Snap systemd service ordering with respect to other service

By making use of the after directive from Expose a more consistent subset of systemd's service directives we’re able to set a service app to run after another app that’s defined in the same snap :raised_hands:

Is there a way to make the dependency be with respect to a service that is not in the same snap? E.g. provided by a different snap, or just any systemd service - the name of which is known.

I appreciate this may lead to issues given that there’s no guarantee that the called-for service is actually installed, but would be great to know of any way to potentially do this.

There is no way to use after to specify ordering relative to anything outside of your snap.

One option to get cross-snap ordering is to make use of socket activation.
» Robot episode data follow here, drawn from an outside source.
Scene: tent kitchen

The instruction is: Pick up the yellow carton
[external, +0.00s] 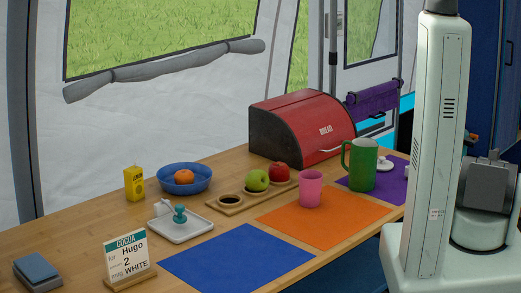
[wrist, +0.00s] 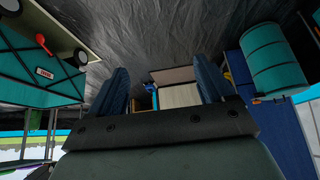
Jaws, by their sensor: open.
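The yellow carton (external: 134,184) stands upright near the back left of the wooden table, to the left of a blue bowl. It is small and box-shaped, with dark print on its front. My gripper (wrist: 161,84) shows in the wrist view with its two dark blue fingers apart and nothing between them. It faces away from the table. The carton does not show in the wrist view. In the external view my arm's pale body stands at the right, and I cannot make out the fingers there.
The blue bowl (external: 196,179) holds an orange. A white tray (external: 199,235) with a teal-handled item, a cocoa sign (external: 128,262) and a blue mat (external: 237,263) lie nearer. A red bread box (external: 300,128), pink cup (external: 311,188) and green jug (external: 362,168) stand to the right.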

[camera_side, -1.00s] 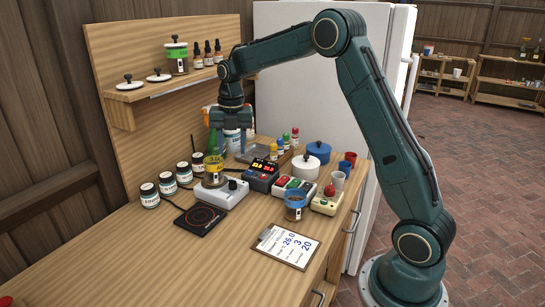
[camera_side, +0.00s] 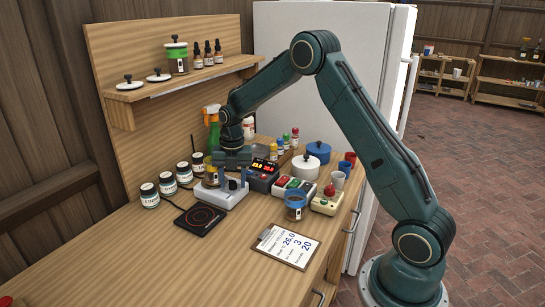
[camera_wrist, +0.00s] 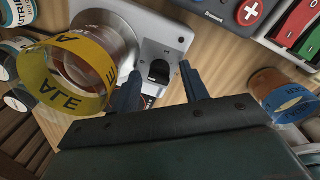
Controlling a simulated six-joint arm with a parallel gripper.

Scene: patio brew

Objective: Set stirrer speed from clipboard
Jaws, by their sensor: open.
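The stirrer (camera_side: 228,200) is a pale grey box on the bench. A jar with a yellow ALE band (camera_wrist: 75,70) stands on it, partly hidden by my gripper in the side view. The stirrer's dark knob (camera_wrist: 158,71) shows at the front of its top in the wrist view. My gripper (camera_wrist: 160,84) is open, its fingers either side of the knob and pointing down at the stirrer; I cannot tell whether they touch it. The clipboard (camera_side: 286,247) lies on the bench in front, its sheet showing 26.0, 3 and 20. The knob's setting is not readable.
A black hot plate (camera_side: 201,218) lies left of the stirrer. A box with red digits (camera_side: 263,176), a red-and-green switch box (camera_side: 294,188), a blue-banded jar (camera_side: 295,207) and a red-button box (camera_side: 327,201) crowd the right.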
For example, imagine we have one snap defining a daemon like so:

    command: run-webserver
    daemon: simple
    plugs: [network, network-bind]
        # this could also be a path if we want a unix domain socket
        listen-stream: 8000

… where the web server adopts the already opened sockets with sd_listen_fds() (or the equivalent from whatever language it is written in).
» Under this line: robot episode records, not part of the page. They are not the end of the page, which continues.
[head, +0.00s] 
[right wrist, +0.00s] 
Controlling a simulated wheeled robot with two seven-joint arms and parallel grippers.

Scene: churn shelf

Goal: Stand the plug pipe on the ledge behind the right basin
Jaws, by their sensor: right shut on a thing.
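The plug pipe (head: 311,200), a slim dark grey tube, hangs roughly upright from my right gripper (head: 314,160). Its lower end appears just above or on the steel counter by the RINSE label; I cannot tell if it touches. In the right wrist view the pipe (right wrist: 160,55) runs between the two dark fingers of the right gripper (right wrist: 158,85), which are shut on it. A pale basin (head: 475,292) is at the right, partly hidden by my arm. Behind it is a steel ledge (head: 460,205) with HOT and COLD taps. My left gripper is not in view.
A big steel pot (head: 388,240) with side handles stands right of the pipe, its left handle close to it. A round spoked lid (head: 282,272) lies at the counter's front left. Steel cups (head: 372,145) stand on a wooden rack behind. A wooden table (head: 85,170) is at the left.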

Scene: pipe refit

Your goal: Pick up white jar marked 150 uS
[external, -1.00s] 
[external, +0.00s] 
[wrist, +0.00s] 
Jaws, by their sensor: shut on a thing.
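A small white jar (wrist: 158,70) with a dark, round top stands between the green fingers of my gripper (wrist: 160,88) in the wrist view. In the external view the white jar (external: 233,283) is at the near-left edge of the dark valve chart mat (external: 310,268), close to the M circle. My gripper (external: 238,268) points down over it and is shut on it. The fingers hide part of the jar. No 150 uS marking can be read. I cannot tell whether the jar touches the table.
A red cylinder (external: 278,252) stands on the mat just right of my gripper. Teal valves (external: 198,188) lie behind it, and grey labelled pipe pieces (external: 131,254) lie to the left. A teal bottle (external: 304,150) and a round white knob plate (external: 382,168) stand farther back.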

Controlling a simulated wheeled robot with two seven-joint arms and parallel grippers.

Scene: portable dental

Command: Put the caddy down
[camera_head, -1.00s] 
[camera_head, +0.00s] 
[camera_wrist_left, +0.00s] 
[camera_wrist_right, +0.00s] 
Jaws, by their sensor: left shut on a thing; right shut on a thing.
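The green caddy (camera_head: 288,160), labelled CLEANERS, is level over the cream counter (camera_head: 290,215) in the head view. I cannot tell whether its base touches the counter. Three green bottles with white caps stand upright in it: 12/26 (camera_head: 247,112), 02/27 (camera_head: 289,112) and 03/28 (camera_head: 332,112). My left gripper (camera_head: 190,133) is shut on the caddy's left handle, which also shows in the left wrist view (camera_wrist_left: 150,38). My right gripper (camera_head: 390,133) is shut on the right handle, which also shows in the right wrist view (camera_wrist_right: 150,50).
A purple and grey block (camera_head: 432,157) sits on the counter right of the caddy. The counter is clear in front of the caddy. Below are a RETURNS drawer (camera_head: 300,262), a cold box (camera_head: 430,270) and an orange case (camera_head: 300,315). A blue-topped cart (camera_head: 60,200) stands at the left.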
If a second snapped daemon tries to connect to port 8000, it will block while the first service starts up and gets to a point where it can accept the connection. This means we don’t actually care which order the servers are started up, since systemd will ensure the dependency is started at the point where it is used.

Thanks @jamesh for the prompt advice! That’s an interesting workaround.

In my case the “first” service (from another snap) provides an API endpoint, I and the second service makes some calls to that endpoint. So the workaround I’ve got at the moment (for the second service) is to simply attempt a test call until is succeeds, and then proceed once it does (i.e. once the first service is up).

If you’ve got any influence over that other snap, having them convert to use socket activation certainly sounds like it would fix the ordering problem.